# start of Dataset section

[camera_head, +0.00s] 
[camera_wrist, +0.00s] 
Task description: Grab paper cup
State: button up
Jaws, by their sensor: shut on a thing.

# end of Dataset section

Given task ▸ Return what is listed above, exactly and completely.

The completed task ▸
[camera_head, +0.00s] 
[camera_wrist, +0.00s] 
Task description: Grab paper cup
State: button up
Jaws, by their sensor: shut on a thing.

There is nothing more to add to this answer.